When the graph of the optimization process has to be maintained.
Usually, in the inner loop of meta-optimization methods, we need to keep the computation graph throughout the entire optimization process. To acheive this, the state of the model cannot be stored internally and it needs to be kept externally for reference.
Parallel inference in ensemble models.
Althout its possible to perform inference in ensemble models with stateful version, having multiple copies of the same model for parallel inference can become costly. For example if we need to make prediction with hundreds of models, each with small purterbation applied to a reference model, it can be achieve in more a effcient way with stateless versions.

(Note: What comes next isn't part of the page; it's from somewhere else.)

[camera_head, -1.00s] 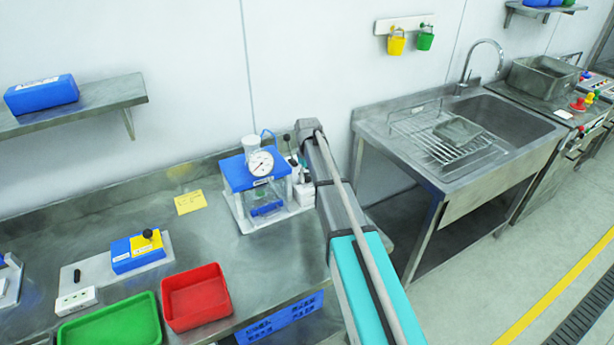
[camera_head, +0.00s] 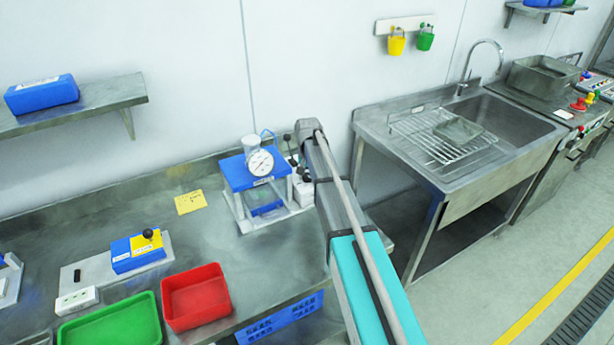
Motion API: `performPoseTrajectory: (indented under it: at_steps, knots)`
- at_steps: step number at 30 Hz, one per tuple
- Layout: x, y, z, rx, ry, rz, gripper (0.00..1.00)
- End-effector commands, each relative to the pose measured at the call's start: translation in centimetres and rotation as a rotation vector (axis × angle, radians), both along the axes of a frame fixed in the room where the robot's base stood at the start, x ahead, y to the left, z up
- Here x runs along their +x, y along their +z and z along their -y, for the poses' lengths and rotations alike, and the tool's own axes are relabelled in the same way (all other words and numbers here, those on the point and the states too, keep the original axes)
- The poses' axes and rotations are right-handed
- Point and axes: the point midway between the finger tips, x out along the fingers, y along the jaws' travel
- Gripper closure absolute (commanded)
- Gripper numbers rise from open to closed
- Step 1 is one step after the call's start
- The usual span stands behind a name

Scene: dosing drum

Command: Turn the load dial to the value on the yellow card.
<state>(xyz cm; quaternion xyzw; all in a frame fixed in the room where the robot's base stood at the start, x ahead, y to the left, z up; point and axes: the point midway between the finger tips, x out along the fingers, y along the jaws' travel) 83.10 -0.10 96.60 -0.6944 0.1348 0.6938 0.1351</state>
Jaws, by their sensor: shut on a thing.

Stateless Models in PyTorch
Before PyTorch 2.0, converting a stateful model to its stateless equivalent required rewriting the forward function using functionals. An alternative was to use packages such as funchtorch
and higher
that facilitated this conversion through monkeypatching. Luckily, since version 2.0, there is not need for external modules. A stateful model can be called in a stateless manner using torch.nn.utils.stateless.functional_call
as demonstrated in the following example.
from torch.nn.utils.statless import functionall_call
# Using the StatefulModel definition in the first code example
# Initialize model
model = StatefulModel(10, 50, 1)
# Initialize random input
x = torch.rand(1, 10)
# Get the state dict of the model
state_dict = model.state_dict()
# Stateless call
functional_call(model, state_dict, x)
# Make prediction
pred = model(x)
In the example, we don’t convert the model directly. Instead, we utilize the stateful version and call it in a stateless manner. This minor change in the function call can enable a cleaner implementation of methods, which previously relied on third-party libraries in a more intricate way.